5 COMMANDMENTS OF BUSINESS BUILDING

Starting a business is not easy, remaining in business is even harder. If you want to have the greatest chance of success at anything in life, it helps to have some standards, some systems, some guardrails, and some commandments, if you will. After all, success leaves clues and many have both succeeded and failed many times before us. Why not take the lessons from those successes and failures and turn them into something useful that can guide us in a direction that leads to something prosperous and successful? Well, somebody has, and it’s been done hundreds of thousands of times in the form of books, courses, college classes, in fact, whole universities are devoted to this idea of learning from the successes and failures so that those coming after might have something of a lantern lighting the path forward. 

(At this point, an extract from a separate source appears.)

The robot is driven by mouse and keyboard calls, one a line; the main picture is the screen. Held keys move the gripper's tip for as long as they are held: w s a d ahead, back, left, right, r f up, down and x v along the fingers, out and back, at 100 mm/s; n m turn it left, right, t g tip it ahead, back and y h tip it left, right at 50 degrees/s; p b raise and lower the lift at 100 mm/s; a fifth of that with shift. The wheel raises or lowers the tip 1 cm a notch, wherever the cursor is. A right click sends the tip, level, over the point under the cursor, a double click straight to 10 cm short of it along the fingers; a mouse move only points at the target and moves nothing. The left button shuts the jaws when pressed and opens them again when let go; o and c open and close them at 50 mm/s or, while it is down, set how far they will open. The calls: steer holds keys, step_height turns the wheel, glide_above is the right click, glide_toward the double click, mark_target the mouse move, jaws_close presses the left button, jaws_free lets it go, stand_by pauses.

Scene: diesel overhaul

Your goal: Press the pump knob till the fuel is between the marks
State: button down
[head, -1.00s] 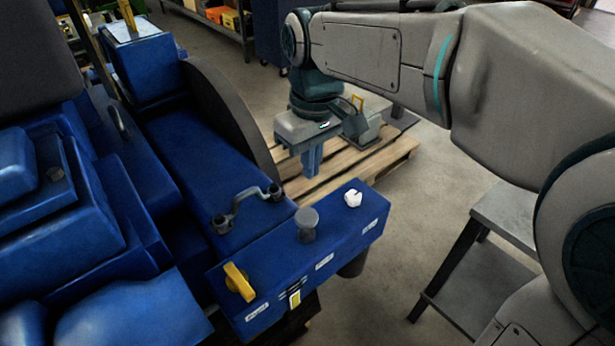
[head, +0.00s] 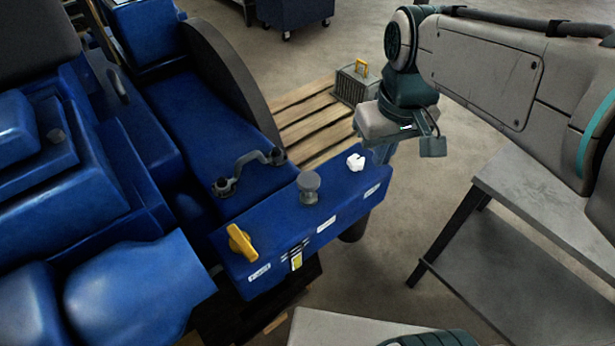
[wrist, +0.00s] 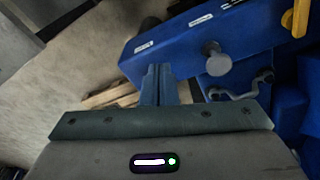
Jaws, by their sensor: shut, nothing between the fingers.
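The grey round pump knob (head: 309,185) stands up from the blue box (head: 345,198), between the yellow lever (head: 241,243) and a white notched knob (head: 355,162). It also shows in the wrist view (wrist: 212,49). On the box's front face is a small sight gauge (head: 296,260) with yellow in it and dark marks above; the exact level is too small to read. My gripper (head: 382,152) is beyond the box's far right end, apart from the pump knob, its fingertips partly hidden. In the wrist view my gripper's fingers (wrist: 158,72) are together and empty.
A grey curved handle (head: 247,170) is fixed to the blue machine behind the knob. A wooden pallet (head: 303,121) with a grey yellow-handled case (head: 355,82) lies on the floor behind. A grey table (head: 555,205) stands at the right. Bare floor lies between.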

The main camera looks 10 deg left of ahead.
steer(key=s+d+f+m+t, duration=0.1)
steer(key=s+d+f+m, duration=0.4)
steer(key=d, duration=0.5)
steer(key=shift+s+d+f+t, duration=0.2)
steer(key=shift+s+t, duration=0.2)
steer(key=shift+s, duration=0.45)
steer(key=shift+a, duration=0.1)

In this post, I will be laying out for you the 5 commandments of business that, if followed, all but guarantee some level of success that probably wouldn’t have been attainable if they weren’t followed. Can you build a business without following these 5 commandments? Sure, many do. The problems and struggles you run into when you don’t follow them are probably some of the same problems you’ve run into over the last year, or maybe three years, or maybe ten. The problems appraisers, specifically, tend to run into typically come from not following these 5 commandments, or at least some of them. So, get ready to write these 5 commandments down and start to transform your business.  

I appreciate you being along for this awesome ride and sincerely hope you get some value from this show. For those of you looking to expand your appraisal business away from the lender side of the house and into the private, or non-lender side of the business, I recorded an hour and twenty-minute-long information packed webinar just for you and I want you to have it free to help you and your business make that transition. Just go to www.coachblaine.com/diversify and download it today. Reach out to me if you have questions or need help with anything as you do shore up that segment of your business.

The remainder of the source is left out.